A total of Sh3.73 billion was spent on recurrent activities in Garissa.
But the county’s expenditure on domestic travel amounted to Sh67.32 million, with Sh24.9 million being spent by the county assembly while Sh42.4 million went to the county executive.
“The recurrent expenditure was 100 per cent of the funds released for recurrent activities and excluded outstanding commitments which amounted to Sh10 million for recurrent expenditure as at March 31, 2018,” Ms Odhiambo said.
Kisumu’s high wage bill increased by 16.1 per cent from Sh2.42 billion in the first nine months of FY2016/17 to Sh2.81 billion.
There was also increased expenditure on travel costs by 20.1 per cent from Sh140 million in the first nine months of FY 2016/17 to Sh168.14 million in the reporting period.

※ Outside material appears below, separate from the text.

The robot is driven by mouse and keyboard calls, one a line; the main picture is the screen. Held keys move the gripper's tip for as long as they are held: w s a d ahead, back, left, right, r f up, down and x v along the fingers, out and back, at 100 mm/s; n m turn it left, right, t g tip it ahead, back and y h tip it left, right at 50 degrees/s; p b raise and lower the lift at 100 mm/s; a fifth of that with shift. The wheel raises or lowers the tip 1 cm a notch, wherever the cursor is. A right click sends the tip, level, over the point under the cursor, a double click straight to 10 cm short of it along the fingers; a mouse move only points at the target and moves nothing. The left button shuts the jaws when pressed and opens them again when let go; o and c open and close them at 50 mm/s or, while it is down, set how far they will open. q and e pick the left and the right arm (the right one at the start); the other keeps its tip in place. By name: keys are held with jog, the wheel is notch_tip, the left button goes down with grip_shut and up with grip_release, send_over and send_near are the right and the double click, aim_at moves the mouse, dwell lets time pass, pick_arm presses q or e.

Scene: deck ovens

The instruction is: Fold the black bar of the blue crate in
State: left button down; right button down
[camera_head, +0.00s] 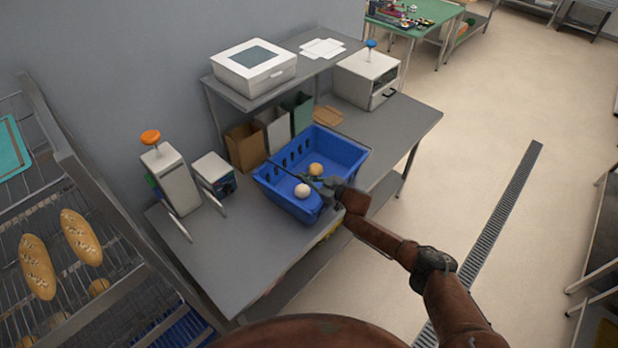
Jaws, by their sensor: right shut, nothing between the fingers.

“The County Public Service Board should establish an optimal staffing structure in order to ensure a sustainable wage bill.
“The County should reduce expenditure on non-essential items in order to fund development projects,” Ms Odhiambo recommended
Similarly, there was high wage bill in Kirinyaga that increased by 68.9 per cent; from Sh1.15 billion in the first nine months of the previous financial year to Sh1.94 billion during the period under review, representing 78.9 per cent of total expenditure.
The CoB lamented that counties wage bill is still high at the expense of development.
Regulation 25 (1) (b) of the Public Finance Management (County Governments) Regulations, 2015, sets a limit of the county government’s expenditure on wages and benefits at 35 per cent of the total revenue.
County governments spent Sh108.04 billion on personnel emoluments, which accounted for 58.8 per cent of the total expenditure for the period, an increase of 18.2 per cent from Sh91.39 billion in a similar period of FY 2016/17, where personnel expenditure translated to 44 per cent of the total expenditure.
“The office notes that continued increase in wage bill is unsustainable and will reduce spending on development activities. County governments should therefore ensure that expenditure on personnel emoluments is contained at sustainable levels in compliance with regulations,” the CoB said.